The required output is every line from the beginning of the entries below through the line that includes "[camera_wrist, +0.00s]", copied exactly.

***** Information provided *****

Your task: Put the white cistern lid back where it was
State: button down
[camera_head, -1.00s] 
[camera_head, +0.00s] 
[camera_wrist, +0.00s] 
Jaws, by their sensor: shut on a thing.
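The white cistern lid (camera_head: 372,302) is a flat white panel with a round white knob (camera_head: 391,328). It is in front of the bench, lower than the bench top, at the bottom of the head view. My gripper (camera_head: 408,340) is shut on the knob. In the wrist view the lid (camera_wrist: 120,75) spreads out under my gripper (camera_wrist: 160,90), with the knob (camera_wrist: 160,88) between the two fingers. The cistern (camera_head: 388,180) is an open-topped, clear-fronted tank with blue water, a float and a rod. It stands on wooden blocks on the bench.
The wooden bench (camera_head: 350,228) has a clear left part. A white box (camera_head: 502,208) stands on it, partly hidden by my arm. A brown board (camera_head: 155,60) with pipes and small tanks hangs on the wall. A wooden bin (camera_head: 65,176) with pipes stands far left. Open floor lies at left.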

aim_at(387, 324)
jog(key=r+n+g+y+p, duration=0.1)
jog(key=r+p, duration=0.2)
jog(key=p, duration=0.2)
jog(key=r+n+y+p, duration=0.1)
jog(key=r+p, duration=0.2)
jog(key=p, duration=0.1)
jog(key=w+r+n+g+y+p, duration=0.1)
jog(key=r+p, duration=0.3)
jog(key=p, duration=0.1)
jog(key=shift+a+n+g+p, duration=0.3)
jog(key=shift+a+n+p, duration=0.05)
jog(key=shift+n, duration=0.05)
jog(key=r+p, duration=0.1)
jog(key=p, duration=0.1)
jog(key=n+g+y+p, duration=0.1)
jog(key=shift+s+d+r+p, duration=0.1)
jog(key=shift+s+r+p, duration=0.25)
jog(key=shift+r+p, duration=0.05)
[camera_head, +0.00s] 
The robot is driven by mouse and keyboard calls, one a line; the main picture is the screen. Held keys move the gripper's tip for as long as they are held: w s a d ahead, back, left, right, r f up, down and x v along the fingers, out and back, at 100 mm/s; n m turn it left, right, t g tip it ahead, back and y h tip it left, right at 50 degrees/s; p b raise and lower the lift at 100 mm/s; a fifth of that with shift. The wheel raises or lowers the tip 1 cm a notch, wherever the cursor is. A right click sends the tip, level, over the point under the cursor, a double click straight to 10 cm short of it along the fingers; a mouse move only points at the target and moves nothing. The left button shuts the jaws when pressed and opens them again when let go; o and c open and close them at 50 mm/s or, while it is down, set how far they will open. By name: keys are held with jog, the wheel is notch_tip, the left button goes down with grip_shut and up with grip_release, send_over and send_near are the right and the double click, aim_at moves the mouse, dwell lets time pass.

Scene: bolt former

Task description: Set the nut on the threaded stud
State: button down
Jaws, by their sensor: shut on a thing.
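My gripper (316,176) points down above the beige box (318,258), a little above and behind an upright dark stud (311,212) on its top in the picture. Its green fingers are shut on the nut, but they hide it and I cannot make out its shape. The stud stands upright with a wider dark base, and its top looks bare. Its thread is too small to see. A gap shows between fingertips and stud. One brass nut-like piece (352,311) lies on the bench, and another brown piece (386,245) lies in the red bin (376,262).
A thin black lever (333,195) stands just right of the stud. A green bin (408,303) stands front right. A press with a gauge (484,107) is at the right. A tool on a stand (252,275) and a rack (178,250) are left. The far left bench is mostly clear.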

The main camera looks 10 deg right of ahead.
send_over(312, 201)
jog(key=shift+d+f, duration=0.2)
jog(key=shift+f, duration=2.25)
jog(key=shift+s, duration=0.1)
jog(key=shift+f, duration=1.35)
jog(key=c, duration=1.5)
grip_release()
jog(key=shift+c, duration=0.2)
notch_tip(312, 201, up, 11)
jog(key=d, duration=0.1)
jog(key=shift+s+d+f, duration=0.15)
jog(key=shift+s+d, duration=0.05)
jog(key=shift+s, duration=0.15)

*****

Full output:
Your task: Put the white cistern lid back where it was
State: button down
[camera_head, -1.00s] 
[camera_head, +0.00s] 
[camera_wrist, +0.00s] 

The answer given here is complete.